Two big goals for NAB Asset Servicing
by Greg Bright
NAB Asset Servicing has won two new clients – both from BNP Paribas Securities Services – in a welcome relief after a couple of tough years, from a business sense. Importantly, the wins were made on its own. NAB and Citi, its international partner, now do their own pitches.
REI Super, the $1.7 billion real estate agents’ fund, and RACV, the prestigious Victorian institution of roughly the same size, have both appointed NAB as their new securities services provider, replacing BNP. The REI move coincides with the announcement that long-standing chief executive, Mal Smith, has resigned and is looking for a new opportunity in the super industry. REI Super used Deloitte as its advisor. RACV declined to comment on its change of circumstances.
REI Super, which has about 30,000 members, had been with BNP Paribas for close to 20 years, Mal Smith said. The fund has an interested implemented investment arrangement with Morningstar, plus it runs some internal alternatives portfolios itself.
“After such a long time we were keen to review our operating model,” Smith said. “We had Mercer for admin, Morningstar as our investment manager [fund of funds] and BNP as custodian. NAS (NAB Asset Servicing) came back to us with an attractive offer and they seemed really keen to work with us. We’re now in the transition mode, which should be finished by about mid-May – hopefully before June 30. NAS is going to re-imagine our operating model, including pensions, efficient tax accruals and that sort of thing.”
Smith praised Deloitte for its professionalism, the firm’s due diligence on NAS and also NAS’s project management of its takeover of the BNP account. “I’ve been really happy with the way the whole thing has gone,” he said.
NAS has lost several big clients since it announced – inexplicably to the ASX – that the bank was putting its business on the market, in 2014, only to take it off the market a year later. The latest wins, and the new deal it has done with Citi, have settled its prospects. Australia’s only Australian-owned custodian appears to be back in contention.

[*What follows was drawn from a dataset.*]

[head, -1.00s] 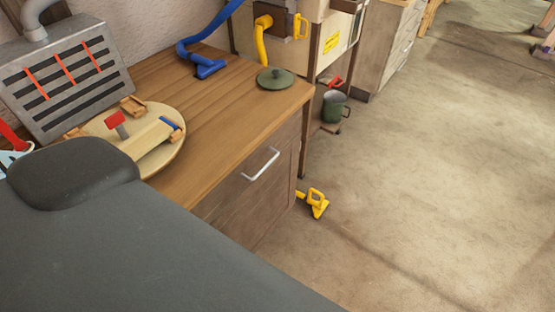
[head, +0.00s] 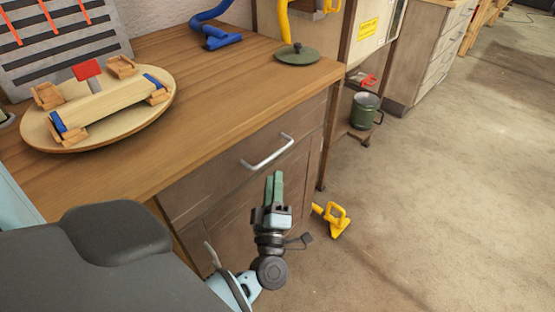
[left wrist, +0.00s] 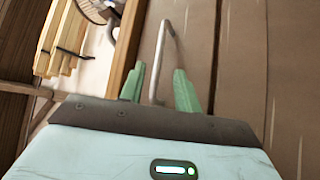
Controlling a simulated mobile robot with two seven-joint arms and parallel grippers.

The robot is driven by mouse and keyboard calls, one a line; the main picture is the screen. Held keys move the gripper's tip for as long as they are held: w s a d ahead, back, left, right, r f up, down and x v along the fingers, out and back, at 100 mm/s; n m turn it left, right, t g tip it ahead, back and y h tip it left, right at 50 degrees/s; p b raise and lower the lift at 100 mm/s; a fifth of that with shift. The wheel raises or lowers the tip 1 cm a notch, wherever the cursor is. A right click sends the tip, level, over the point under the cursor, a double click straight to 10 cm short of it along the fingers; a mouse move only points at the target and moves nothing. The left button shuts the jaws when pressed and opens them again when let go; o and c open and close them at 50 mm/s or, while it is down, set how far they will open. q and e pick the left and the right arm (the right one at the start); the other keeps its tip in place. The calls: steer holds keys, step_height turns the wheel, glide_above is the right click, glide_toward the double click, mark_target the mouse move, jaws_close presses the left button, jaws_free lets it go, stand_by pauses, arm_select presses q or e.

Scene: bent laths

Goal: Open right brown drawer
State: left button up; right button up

Mal Smith, who has recently turned 60, is looking for a new challenge as, dare we say it, he enters his professional twilight years. He wants to remain in the super industry, though, he says. He is very happy with the way REI Super has performed in recent years and making the leap to something else is a difficult decision. He expects to work at REI Super into the second half of this year, helping whoever replaces him to get set in his or her role
Given the nature of the real estate industry, REI Super’s members tend to have a healthy average account balance. Smith believes that the fund will lose only about 3-4 per cent of its members when the Government’s new regulation comes in on July 1, whereby members with less than $6,000 will be automatically transferred to the Australian Taxation Office.
NAB originally put the securities services business up for sale back in 2006. It was known as “Project Mexico”. JP Morgan was then the prime candidate to buy it.
After the 2014 announcement, State Street emerged as the most likely potential buyer, with a rumoured $1 billion on offer. NAB turned this down because State Street wanted to keep the more lucrative cash and FX business which usually goes with securities services.
NAS subsequently lost several big clients such as VFMC, QSuper and Suncorp, which it had actually bought. NAB replaced BNY Mellon with Citi as its international custody partner after Citi had won, in its own right, the master custody contract for the $35 billion Hostplus. Since then, after the NSW Treasury Corporation custody tender – the largest in Australia’s history – Citi and NAS have been doing their own pitches separately. This is understood to have been at NAS’s request.